For YouTube, the crawler started from the main page at http://youtube.com and visited every available video page. For each video page, the crawler collected data about tags and taggers and then visited all links pointing to other video pages. In order to avoid visiting the same page more than once, query parts of links were ignored (e.g., <http://www.youtube.com/watch?v=X2IExa2A198> and <http://www.youtube.com/watch?v=X2IExa2A198&watch_response> lead to the same video). Figure 1 provides an overview of the UTO crawler. Detailed information about the UTO ontology and the UTO crawler is available in Ding, Toma et al. (2008) and Ding, Kang et al. (2008).
We used the UTO crawler to retrieve tagging data from Delicious, Flickr and YouTube in September 2007. For all three social networks, tagging data harvested by the crawler included object, tagger, tag, date, comment and vote. The tagging data was then converted to RDF triples based on the UTO ontology (Ding, Kang et al., 2008). In total, the crawler retrieved approximately 21 million RDF triples for Delicious, 2.3 million RDF triples for Flickr, and 2.2 million RDF triples for YouTube.
Table 1 presents an overview of the data collected from each social network. The total dataset contains around 1 million bookmarks, 2.8 million taggers and 9.3 million tags from Delicious; around 300,000 photographs, 150,000 taggers and 1.4 million tags from Flickr; and around 500,000 videos, 200,000 taggers and 1.35 million tags from YouTube.
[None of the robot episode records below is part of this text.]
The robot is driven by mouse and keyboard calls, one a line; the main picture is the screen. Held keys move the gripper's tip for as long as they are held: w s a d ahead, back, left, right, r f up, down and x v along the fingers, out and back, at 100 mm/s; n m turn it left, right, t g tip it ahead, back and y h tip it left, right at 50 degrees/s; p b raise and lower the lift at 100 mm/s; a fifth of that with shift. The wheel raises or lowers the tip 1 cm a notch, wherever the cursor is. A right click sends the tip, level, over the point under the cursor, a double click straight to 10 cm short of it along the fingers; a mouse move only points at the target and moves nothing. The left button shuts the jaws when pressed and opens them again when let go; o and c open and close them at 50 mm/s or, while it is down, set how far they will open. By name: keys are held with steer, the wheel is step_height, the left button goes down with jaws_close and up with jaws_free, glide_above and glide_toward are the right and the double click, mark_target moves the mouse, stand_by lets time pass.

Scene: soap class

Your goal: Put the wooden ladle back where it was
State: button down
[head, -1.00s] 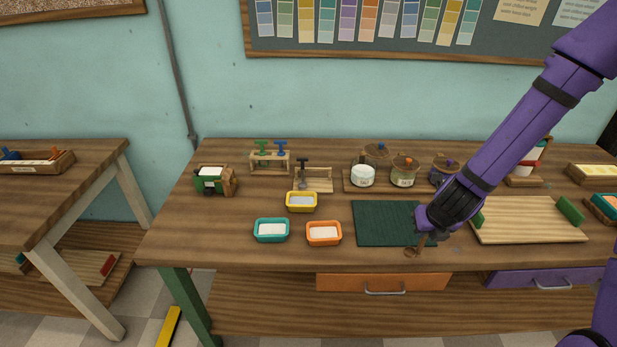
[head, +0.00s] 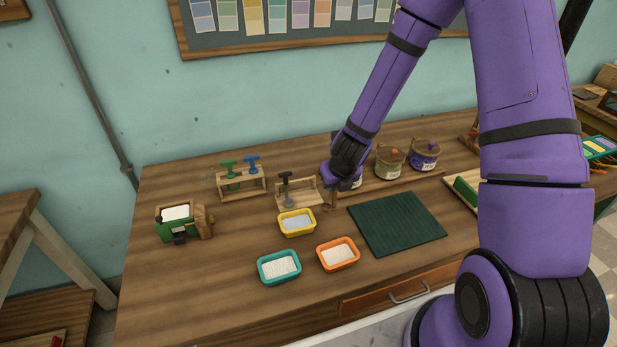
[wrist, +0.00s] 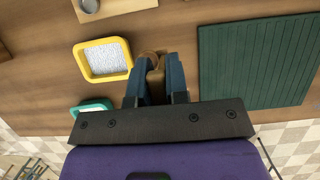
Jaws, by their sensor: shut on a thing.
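My gripper (head: 338,188) is over the back middle of the workbench, pointing down, just right of a small wooden stand with a dark grey tool. In the wrist view my gripper (wrist: 157,82) has its two blue fingers shut on the brown wooden ladle (wrist: 154,68). The ladle lies between the yellow tray and the green mat in that view. In the head view a small brown part of the ladle (head: 330,208) shows below the fingers, close to the bench top; I cannot tell whether it touches. Most of the ladle is hidden by the fingers.
A yellow tray (head: 297,223), an orange tray (head: 338,254) and a teal tray (head: 279,267) stand in front. A green mat (head: 398,222) lies to the right. Lidded jars (head: 390,162) stand behind it; one is partly hidden by my gripper. The small wooden stand (head: 296,198) is close by.

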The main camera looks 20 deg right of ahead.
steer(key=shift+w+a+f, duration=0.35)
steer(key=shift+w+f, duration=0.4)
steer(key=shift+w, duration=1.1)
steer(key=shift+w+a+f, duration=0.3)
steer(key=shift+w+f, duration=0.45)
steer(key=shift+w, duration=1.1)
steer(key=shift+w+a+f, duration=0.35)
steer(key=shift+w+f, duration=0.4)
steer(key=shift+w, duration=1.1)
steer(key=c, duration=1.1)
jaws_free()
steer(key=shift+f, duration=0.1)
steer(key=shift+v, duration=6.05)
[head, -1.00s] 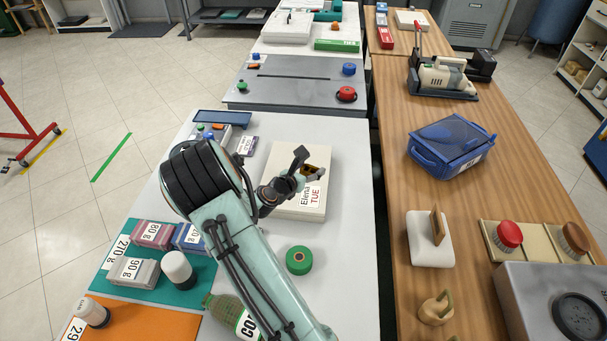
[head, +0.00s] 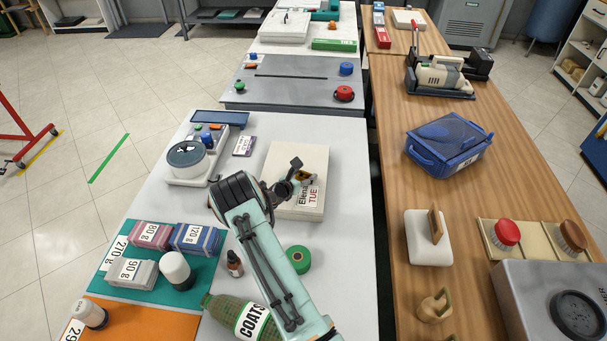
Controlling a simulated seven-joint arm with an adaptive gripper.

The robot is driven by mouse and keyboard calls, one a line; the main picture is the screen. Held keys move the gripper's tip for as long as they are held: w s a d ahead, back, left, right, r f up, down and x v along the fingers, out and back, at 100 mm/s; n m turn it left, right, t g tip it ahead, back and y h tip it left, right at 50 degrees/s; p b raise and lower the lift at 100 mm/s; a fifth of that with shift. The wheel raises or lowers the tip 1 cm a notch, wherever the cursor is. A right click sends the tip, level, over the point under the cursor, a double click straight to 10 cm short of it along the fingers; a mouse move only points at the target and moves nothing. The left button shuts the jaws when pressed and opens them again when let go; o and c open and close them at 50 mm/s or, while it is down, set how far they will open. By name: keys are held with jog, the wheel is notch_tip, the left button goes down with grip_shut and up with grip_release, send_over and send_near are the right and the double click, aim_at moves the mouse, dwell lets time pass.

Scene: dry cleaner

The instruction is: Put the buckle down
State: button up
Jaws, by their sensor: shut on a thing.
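My gripper (head: 300,171) is over the cream box (head: 285,205) labelled "Elena TUE" on the white table. It is shut on a small dark and golden thing, which looks like the buckle (head: 309,177). The fingers hide part of the buckle. I cannot tell whether the buckle touches the box lid or is held just above it.
A white scale-like device (head: 190,165) and a purple-labelled card (head: 243,146) stand left of the box. A green tape roll (head: 303,259), a small dropper bottle (head: 234,264) and a green "COATS" bottle (head: 228,309) are nearer. The table right of the box is clear.

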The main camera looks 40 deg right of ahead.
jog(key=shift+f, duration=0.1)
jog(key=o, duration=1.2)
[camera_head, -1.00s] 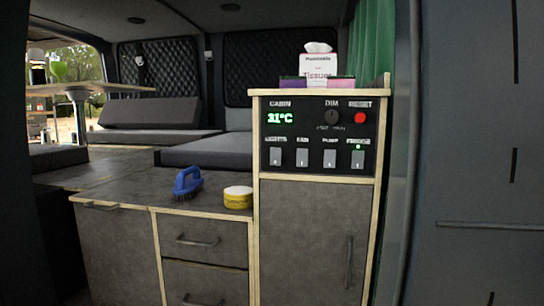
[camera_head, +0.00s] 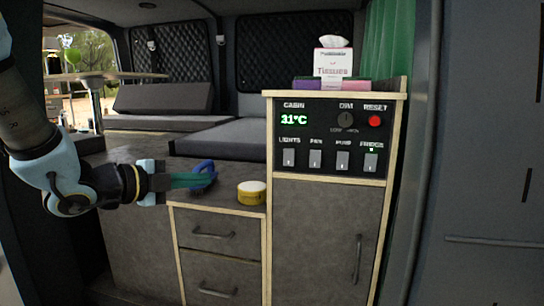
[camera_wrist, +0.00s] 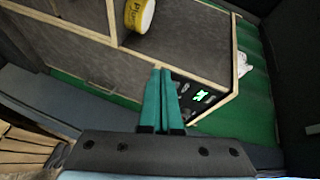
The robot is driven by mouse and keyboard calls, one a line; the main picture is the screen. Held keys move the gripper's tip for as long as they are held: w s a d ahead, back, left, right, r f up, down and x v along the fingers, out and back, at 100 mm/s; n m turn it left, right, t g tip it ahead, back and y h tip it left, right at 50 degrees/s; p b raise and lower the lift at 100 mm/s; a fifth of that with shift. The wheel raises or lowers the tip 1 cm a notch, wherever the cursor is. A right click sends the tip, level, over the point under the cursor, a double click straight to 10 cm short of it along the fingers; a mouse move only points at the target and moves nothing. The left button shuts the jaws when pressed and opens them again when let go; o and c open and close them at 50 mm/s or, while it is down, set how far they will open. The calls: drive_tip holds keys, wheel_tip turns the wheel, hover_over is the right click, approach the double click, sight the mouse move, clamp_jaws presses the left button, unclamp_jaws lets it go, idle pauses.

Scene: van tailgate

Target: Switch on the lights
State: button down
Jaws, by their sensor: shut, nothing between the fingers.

The average number of tags per object ranges from a low of 2.74 in YouTube to a high of 9.31 in Delicious. The average number of tags a tagger assigns ranges from a low of 3.33 in Delicious to a high of 8.79 in Flickr. The average number of objects a tagger tags ranges from 0.36 in Delicious to a high of 2.84 in YouTube. The seeming disparity reflected in the low average for objects tagged by taggers in Delicious is accounted for by the fact that, while users are required to provide a title when uploading bookmarks to Delicious, they are not required to include tags in the tag field. Thus there may be many bookmarks in Delicious that have titles but no tags. Combined data from the three social networks totals 1.8 million objects, 3.1 million taggers and 12.1 million tags, of which 648,368 tags are unique.
Power law distribution
We merged the tagging data from Delicious, Flickr and YouTube to form a single, comprehensive dataset. Using this combined dataset, we analyzed the tag frequency. Figure 2 demonstrates that the distribution of tag frequency follows a power law distribution that conforms to Zipf's Law. Table 2 shows the details of this distribution: Only 1,363 out of 648,368 unique tags (or approximately 0.2% of all tags assigned between 2005 and 2007) were assigned more than 1,000 times each, while 357,028 (or approximately 55% of all tags) were assigned only once.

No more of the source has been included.